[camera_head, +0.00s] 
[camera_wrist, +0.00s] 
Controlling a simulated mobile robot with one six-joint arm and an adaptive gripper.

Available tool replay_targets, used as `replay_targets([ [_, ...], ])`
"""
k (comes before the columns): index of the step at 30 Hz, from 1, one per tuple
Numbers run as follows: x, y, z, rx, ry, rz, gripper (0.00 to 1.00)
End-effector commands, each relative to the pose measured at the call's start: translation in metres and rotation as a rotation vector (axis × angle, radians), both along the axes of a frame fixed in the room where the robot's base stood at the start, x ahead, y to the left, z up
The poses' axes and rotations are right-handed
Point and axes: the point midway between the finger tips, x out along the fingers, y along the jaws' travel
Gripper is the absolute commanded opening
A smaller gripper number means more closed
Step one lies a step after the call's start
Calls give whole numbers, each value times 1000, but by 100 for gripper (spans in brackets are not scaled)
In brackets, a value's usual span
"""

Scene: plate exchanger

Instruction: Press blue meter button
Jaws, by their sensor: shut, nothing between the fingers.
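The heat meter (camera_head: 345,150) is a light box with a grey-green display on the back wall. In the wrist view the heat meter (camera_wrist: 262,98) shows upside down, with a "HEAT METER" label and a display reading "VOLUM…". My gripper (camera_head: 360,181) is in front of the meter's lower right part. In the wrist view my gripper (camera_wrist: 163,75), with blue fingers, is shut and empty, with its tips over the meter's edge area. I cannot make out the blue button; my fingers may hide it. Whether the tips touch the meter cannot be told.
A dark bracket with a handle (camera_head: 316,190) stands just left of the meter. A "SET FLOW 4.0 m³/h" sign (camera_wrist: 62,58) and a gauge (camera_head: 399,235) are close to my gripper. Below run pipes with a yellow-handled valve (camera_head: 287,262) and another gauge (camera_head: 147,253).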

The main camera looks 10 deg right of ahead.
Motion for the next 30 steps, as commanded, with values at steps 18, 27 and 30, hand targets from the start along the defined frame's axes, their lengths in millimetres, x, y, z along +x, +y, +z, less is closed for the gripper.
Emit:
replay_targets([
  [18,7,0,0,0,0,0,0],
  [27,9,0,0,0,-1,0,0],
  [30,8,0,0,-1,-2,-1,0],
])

> _Set task_
Extract each line from the listing that holds the word "ahead".

> _Task output_
End-effector commands, each relative to the pose measured at the call's start: translation in metres and rotation as a rotation vector (axis × angle, radians), both along the axes of a frame fixed in the room where the robot's base stood at the start, x ahead, y to the left, z up
The main camera looks 10 deg right of ahead.

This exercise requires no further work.